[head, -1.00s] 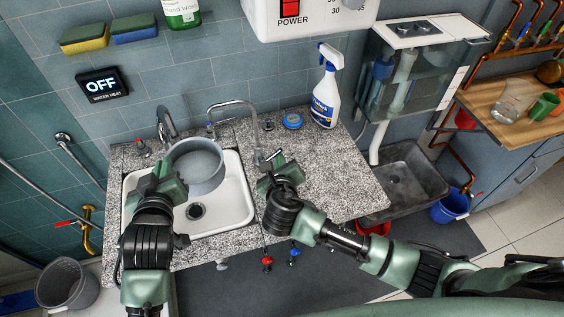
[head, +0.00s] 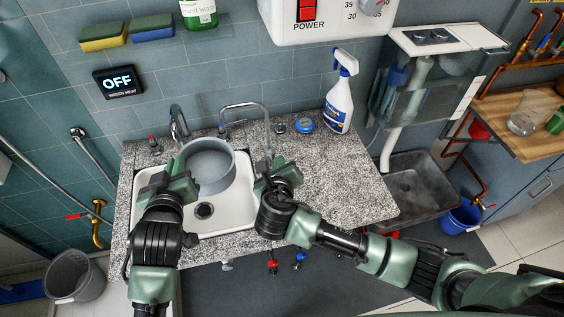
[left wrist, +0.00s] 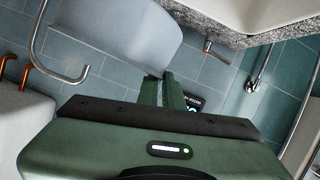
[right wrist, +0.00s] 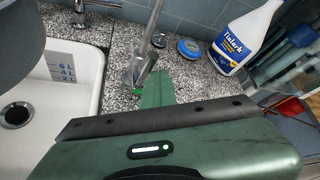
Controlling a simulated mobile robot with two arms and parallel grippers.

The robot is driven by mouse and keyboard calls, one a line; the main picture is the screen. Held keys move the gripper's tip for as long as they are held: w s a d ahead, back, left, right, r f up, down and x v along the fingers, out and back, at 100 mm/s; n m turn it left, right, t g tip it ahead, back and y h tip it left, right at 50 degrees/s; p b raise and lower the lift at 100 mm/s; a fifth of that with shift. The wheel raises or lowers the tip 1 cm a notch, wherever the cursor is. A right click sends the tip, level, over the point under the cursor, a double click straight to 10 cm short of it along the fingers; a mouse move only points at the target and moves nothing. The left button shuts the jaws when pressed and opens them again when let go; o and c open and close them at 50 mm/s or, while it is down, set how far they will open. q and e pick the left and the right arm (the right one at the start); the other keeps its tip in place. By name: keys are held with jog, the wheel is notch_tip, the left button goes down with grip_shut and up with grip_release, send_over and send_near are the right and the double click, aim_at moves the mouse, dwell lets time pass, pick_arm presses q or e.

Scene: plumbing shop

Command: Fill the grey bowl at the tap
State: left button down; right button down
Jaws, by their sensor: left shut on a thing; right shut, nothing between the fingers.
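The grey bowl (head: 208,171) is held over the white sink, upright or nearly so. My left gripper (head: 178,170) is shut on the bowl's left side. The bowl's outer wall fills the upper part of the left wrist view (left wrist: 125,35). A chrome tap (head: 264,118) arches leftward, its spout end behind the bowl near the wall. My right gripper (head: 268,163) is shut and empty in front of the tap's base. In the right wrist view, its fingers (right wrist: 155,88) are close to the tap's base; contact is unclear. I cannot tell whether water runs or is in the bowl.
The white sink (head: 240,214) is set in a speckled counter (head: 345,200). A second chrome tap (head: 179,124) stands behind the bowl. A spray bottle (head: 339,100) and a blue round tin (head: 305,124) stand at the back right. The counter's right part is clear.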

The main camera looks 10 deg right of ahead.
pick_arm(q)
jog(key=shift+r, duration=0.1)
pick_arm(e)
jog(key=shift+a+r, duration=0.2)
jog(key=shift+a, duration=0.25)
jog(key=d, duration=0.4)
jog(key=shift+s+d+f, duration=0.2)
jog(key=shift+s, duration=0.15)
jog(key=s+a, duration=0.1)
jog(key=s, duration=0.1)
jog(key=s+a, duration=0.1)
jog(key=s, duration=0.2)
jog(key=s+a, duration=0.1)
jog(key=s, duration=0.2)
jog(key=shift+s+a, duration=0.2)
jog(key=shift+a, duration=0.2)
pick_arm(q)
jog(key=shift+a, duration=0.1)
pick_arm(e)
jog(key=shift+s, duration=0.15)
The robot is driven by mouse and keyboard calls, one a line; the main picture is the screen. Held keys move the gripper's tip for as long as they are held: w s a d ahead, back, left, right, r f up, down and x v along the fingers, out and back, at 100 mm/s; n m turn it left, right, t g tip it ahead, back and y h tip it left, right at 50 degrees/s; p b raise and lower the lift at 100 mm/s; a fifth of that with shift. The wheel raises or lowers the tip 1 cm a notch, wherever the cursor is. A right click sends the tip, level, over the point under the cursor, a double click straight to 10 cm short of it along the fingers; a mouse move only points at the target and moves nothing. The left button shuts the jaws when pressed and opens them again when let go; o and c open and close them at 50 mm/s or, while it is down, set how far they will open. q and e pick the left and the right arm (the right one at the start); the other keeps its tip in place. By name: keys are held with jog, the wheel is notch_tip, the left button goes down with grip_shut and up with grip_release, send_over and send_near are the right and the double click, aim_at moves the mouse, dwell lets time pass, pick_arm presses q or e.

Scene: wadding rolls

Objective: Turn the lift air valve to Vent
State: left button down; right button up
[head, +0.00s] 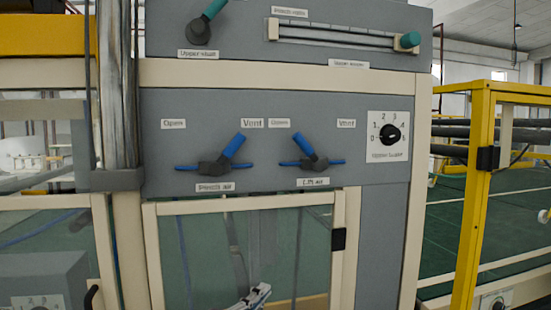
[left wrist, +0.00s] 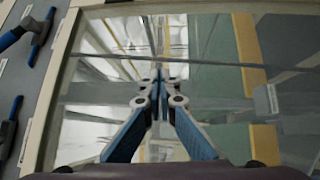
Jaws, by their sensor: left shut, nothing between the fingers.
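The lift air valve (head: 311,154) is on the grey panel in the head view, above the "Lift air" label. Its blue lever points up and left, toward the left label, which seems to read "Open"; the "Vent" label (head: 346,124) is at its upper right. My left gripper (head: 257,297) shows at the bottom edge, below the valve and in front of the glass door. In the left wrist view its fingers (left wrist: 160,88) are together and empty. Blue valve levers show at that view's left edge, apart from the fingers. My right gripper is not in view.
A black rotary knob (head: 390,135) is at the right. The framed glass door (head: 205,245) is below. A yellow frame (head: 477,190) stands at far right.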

══════════

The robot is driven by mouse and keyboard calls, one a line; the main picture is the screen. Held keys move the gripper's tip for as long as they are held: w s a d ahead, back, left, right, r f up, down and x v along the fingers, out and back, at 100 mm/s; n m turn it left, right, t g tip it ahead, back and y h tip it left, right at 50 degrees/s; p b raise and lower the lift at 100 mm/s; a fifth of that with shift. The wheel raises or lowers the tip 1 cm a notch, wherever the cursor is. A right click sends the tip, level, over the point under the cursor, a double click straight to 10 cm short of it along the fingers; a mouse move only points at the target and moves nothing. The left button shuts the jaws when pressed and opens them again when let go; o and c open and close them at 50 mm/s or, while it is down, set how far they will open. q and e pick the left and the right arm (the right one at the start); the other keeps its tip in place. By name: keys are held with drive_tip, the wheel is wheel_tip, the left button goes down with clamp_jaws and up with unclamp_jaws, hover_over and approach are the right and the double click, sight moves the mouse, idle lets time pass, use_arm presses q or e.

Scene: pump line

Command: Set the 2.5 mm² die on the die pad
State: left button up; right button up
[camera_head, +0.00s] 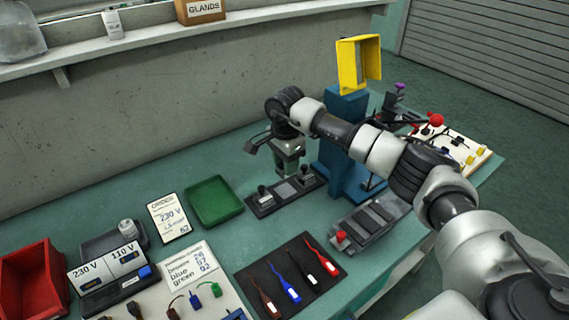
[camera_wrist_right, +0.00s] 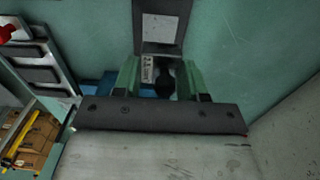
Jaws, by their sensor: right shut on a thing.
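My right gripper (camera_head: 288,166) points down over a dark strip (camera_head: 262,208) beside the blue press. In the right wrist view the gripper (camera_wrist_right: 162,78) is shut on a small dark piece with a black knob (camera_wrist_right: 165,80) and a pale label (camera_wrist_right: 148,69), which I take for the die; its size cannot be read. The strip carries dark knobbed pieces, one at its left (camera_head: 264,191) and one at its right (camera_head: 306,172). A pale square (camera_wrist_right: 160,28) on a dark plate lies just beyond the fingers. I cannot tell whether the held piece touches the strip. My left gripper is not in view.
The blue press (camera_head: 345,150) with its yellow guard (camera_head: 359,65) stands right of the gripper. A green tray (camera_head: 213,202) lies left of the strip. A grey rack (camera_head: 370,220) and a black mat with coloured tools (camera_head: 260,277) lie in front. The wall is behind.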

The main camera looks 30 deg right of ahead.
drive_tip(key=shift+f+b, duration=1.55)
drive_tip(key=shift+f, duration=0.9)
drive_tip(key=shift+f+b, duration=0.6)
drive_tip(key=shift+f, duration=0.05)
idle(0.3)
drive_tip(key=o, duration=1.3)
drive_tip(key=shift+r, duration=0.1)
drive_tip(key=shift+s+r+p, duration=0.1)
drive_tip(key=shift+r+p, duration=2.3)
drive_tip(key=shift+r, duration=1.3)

══════════

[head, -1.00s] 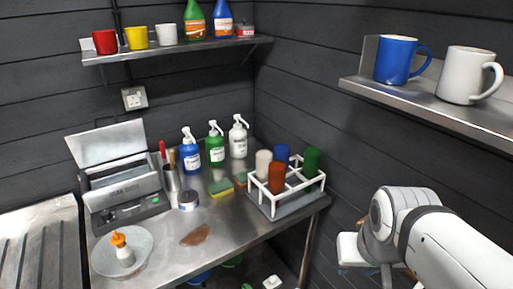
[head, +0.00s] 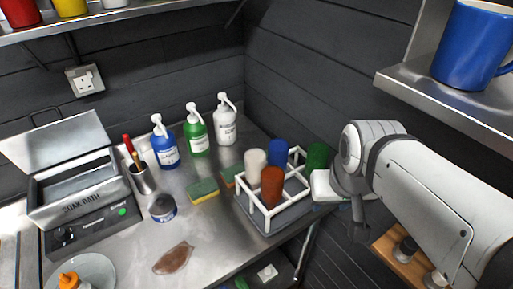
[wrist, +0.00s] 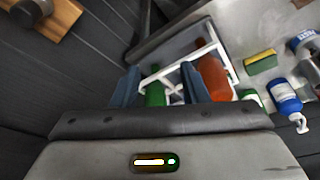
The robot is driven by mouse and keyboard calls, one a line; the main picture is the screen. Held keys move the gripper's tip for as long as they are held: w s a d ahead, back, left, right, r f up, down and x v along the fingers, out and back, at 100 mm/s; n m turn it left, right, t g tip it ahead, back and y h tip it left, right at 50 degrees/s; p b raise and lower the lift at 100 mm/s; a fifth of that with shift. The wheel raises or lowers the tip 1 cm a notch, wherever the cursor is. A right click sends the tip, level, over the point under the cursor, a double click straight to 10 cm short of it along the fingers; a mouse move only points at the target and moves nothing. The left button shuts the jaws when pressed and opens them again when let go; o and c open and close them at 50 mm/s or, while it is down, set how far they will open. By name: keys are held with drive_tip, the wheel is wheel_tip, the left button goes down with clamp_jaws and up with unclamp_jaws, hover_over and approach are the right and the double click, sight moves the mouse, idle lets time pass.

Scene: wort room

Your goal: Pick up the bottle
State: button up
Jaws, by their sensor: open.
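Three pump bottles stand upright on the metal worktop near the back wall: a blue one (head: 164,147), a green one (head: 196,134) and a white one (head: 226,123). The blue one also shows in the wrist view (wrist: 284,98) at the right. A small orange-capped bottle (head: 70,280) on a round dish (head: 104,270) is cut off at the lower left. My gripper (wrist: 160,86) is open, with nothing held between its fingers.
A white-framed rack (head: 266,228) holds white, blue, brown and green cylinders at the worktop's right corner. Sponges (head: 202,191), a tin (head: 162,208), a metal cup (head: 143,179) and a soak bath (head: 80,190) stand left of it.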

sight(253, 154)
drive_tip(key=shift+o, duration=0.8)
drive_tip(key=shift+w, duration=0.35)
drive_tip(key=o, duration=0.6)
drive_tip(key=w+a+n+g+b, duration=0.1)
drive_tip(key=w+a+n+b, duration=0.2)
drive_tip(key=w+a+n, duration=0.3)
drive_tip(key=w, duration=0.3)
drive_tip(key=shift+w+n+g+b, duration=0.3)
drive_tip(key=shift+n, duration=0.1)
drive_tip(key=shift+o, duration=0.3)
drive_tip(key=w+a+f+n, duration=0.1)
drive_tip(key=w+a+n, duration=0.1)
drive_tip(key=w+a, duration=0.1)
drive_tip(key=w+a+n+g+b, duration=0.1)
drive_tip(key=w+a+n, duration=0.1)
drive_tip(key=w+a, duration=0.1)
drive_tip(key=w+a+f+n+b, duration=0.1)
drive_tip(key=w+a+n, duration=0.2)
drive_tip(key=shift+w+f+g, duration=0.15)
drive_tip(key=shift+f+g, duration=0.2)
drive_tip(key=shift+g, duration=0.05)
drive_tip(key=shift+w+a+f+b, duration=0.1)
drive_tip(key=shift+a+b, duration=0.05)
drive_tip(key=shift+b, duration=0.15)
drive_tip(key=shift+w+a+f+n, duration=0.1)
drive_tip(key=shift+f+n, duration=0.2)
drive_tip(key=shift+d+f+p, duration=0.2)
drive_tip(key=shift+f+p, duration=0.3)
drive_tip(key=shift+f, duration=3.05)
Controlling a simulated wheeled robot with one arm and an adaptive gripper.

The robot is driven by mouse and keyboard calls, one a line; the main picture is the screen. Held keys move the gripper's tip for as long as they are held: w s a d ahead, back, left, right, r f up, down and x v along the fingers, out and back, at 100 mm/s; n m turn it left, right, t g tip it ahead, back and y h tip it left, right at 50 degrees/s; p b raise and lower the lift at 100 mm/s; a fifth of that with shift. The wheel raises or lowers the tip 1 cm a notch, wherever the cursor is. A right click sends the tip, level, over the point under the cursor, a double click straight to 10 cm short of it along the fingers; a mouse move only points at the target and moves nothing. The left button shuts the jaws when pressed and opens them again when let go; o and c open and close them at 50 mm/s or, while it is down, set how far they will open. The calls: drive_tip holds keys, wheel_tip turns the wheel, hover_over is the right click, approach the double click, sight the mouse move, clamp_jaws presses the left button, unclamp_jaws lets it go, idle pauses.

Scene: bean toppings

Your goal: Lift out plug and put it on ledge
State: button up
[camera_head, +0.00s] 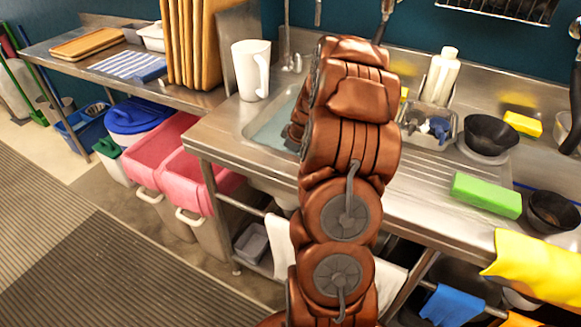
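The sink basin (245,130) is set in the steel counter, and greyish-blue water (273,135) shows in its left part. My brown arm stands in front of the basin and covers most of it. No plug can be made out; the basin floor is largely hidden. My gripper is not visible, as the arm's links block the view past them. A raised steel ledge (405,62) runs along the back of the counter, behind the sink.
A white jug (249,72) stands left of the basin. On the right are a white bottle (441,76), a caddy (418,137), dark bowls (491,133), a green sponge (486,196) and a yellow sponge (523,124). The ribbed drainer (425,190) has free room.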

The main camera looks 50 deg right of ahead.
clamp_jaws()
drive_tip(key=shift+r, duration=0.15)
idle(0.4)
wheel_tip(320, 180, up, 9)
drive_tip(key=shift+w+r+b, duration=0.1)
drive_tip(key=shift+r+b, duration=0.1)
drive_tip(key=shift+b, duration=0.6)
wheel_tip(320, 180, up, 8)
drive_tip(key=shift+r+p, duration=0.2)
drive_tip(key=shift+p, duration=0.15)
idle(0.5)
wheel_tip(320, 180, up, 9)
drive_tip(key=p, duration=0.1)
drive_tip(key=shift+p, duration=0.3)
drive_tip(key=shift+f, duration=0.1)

══════════

▶ [What the task asks]: Only the lines from the one holding "Command: Fill the grey bowl at the tap" through the one holding "State: left button down; right button down" are wanted; retype them exactly.

▶ [The completed task]:
Command: Fill the grey bowl at the tap
State: left button down; right button down

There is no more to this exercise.